An employee can contest an unjustified termination/dismissal in court and apply for revocation and damages up to an amount equivalent to 32 months' salary.
Employers are generally free to decide that a certain number of employees will be terminated due to redundancy. However, which employees that can be terminated is governed by the Employment Protection Act. The general rule is that the last person employed must be the first to be terminated, but exceptions apply.
Before deciding to downsize, employers must inform and negotiate with the local trade union(s) and consider whether the redundant employee can be relocated. The employee may also have a preferential right to re-employment in any recruitment during the employee's notice period and for nine months afterwards.
Redundant employees must be given written notice of termination, including certain procedural information. Provisions on notice period, garden leave, severance payments and damages are similar to termination due to personal reasons (see Question 14).
Employers must notify the Swedish Employment Agency when terminating more than five employees at once, or more than 20 within a period of 90 days.
Taxes on employment
The following are all considered tax residents in Sweden and are liable to pay tax on their worldwide income:
Individuals domiciled in Sweden.
Individuals who repeatedly spend more than two to three nights per week in Sweden during a continuos six months period (habitual abode).
Anyone with an essential connection to Sweden.
Tax resident employees
A tax resident employee must pay income tax in Sweden on his or her gross salary (minus any applicable tax deductions).

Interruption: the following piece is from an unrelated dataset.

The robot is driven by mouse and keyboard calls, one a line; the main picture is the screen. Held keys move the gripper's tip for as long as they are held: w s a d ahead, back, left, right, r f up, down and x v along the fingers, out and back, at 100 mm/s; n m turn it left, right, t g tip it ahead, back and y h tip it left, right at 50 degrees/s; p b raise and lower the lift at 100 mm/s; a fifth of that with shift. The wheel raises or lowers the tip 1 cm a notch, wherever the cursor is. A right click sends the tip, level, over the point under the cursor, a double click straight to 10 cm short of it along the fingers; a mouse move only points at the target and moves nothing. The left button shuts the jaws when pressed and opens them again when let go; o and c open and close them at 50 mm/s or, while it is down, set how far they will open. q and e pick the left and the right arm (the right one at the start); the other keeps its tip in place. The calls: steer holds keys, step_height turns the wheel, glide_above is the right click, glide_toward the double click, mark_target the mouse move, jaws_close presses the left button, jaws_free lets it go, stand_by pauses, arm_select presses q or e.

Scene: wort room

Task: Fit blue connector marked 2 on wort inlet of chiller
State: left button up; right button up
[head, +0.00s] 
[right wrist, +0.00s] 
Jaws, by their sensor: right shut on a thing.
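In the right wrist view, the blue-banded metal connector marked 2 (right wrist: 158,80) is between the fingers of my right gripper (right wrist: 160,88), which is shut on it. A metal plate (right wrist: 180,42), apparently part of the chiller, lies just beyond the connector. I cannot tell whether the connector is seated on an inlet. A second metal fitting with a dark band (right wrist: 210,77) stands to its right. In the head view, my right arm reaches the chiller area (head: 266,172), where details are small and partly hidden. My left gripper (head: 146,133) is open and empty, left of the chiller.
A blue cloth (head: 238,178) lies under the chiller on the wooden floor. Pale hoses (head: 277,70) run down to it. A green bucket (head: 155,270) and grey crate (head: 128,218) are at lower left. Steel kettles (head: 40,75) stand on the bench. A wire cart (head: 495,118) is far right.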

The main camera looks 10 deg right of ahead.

Income from employment is subjected to local and state tax (adjusted annually). The local tax rates are 29% to 35%, depending on the place of residence. For the income year 2016, state tax is levied with a flat rate of 20% on income exceeding SEK430,200 a year, and with an additional 5% on annual income exceeding SEK625,800.
Non-tax resident employees
The following income paid to an employee who is resident abroad and works in Sweden for less than six months is subject to a flat-rate tax of 20% (Special Income Tax for Non-Residents Act) and deducted by the employer:
Income from a Swedish employer.
Income from a foreign employer established in Sweden.

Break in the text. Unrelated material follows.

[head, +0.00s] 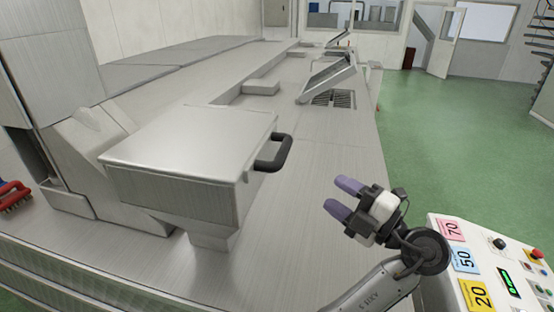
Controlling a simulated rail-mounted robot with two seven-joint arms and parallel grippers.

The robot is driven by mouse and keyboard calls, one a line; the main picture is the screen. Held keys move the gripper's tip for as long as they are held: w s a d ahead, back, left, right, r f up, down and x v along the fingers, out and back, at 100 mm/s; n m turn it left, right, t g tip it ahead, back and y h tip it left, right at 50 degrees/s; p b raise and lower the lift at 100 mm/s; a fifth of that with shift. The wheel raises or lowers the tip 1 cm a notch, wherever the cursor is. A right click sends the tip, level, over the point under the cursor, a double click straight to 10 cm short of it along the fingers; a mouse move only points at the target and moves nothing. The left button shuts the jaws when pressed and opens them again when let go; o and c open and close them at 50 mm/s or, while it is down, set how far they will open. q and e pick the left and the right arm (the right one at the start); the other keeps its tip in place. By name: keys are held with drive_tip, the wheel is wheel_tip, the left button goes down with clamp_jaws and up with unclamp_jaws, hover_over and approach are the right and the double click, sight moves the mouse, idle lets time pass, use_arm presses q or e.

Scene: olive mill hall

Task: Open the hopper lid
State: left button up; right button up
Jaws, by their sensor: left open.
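The hopper (170,195) is a brushed-metal box on the steel bench, left of the picture's middle. Its flat metal lid (190,140) lies closed over the top. A black bar handle (274,155) sticks out from the lid's right edge. My left gripper (339,197) is open and empty, with two purple-tipped fingers pointing up and left. It is to the right of and nearer than the handle, apart from it. The inside of the hopper is hidden by the lid. My right gripper is not in view.
A control panel (480,234) with coloured number cards, buttons and a green display stands at the lower right. A red brush (14,196) lies at the far left. A sloped grated unit (328,78) stands farther along the bench. Green floor (445,135) is clear at the right.

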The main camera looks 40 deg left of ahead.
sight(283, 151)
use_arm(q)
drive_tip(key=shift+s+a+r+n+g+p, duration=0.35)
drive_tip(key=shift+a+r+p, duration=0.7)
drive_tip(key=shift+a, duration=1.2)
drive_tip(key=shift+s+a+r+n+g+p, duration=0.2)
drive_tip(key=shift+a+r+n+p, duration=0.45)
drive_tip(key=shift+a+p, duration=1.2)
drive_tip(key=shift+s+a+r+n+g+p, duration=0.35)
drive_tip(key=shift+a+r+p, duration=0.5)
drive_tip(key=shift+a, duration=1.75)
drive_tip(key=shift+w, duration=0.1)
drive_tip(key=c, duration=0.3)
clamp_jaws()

Fees paid to board members in a Swedish company.
An employee must apply for special income tax at the Swedish Tax Agency for the period of his/her employment.
Companies with employees in Sweden must pay social security contributions. This rule applies to both Swedish and foreign companies. The rate is normally 31.42%. However, a lower rate is applied to foreign companies without a permanent establishment in Sweden (21.77% for 2016).

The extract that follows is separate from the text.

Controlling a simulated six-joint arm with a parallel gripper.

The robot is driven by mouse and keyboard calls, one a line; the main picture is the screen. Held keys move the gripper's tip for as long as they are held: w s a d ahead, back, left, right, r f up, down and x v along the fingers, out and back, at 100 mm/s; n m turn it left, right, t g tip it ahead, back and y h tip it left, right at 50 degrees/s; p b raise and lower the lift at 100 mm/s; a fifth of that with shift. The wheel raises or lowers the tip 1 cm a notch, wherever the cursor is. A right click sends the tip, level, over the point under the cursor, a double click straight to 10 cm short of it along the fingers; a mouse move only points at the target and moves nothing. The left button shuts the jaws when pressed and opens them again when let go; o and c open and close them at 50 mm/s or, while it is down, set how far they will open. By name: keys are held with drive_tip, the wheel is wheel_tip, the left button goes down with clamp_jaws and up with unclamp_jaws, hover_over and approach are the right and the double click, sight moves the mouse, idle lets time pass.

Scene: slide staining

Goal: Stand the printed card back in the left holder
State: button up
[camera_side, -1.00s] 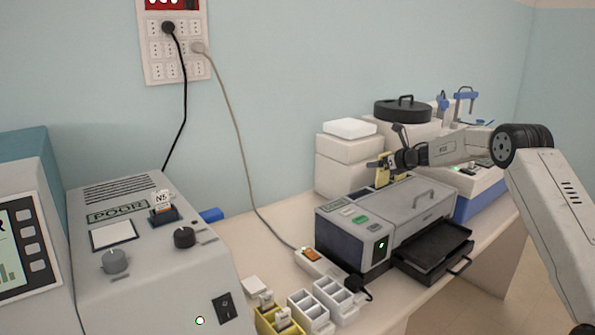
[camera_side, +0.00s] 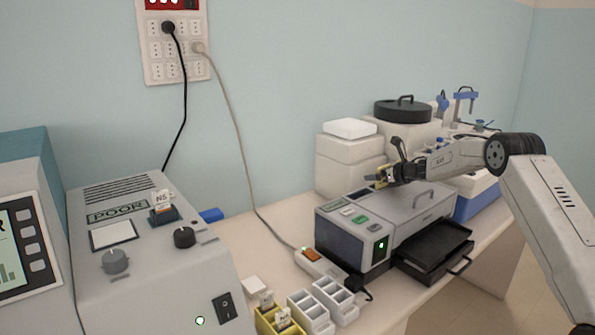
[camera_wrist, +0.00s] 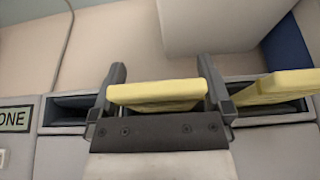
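A small white printed card (camera_side: 161,196), with dark lettering that looks like "N5", stands in a dark holder (camera_side: 164,215) on top of the grey machine marked POOR. My gripper (camera_side: 384,178) is far to the right of it, over the back of the grey slotted device. In the wrist view, my gripper (camera_wrist: 160,88) has a yellow flat piece (camera_wrist: 157,92) between its fingers, which meet both of its ends. A second yellow piece (camera_wrist: 278,86) stands in a slot at the right. Whether the yellow pieces carry print cannot be seen.
An empty-looking slot (camera_wrist: 75,104) lies left of my gripper beside a green label ending "ONE". White boxes (camera_side: 350,160) stand behind my gripper. A black tray (camera_side: 435,250) sticks out in front of the device. Yellow (camera_side: 280,322) and white racks (camera_side: 310,310) stand at the front.

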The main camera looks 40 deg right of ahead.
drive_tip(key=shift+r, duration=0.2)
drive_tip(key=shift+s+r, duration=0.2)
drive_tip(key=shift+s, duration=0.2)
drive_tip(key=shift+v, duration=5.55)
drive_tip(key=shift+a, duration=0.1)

Employers who are taxable in Sweden must withhold preliminary income tax and pay monthly social security contributions based on the employee's gross salary until the Swedish Tax Agency's final decision the following year.
A tax-resident company (that is, a public or a private company registered in Sweden), is subject to income tax on its worldwide income as a Swedish legal person. A foreign company can still be considered a Swedish legal person if it, for example, has its corporate domicile in Sweden.
Non-tax resident business
Foreign legal persons are taxed on a limited basis in Sweden. Only income related to a permanent establishment in Sweden is taxed as corporate income. However, there are circumstances under which a foreign legal person without a permanent establishment can be subject to withholding tax in Sweden on certain income (for example, in relation to dividends from a Swedish company).
Corporate income tax
All income of a company is categorised as business income. The business income includes capital gains as well as proceeds from sales. The tax for corporate income is at a flat rate of 22% on the taxable result.
Value added tax (VAT)
The standard VAT rate is 25%. Reduced rates (12%) apply to food (not including alcoholic beverages and tobacco) and books, newspapers, and magazines (6%).
A standard rate of 4.25% is levied on transfer of real estate. For mortgages the standard rate is 2%. The rate for corporate mortgages is 1%.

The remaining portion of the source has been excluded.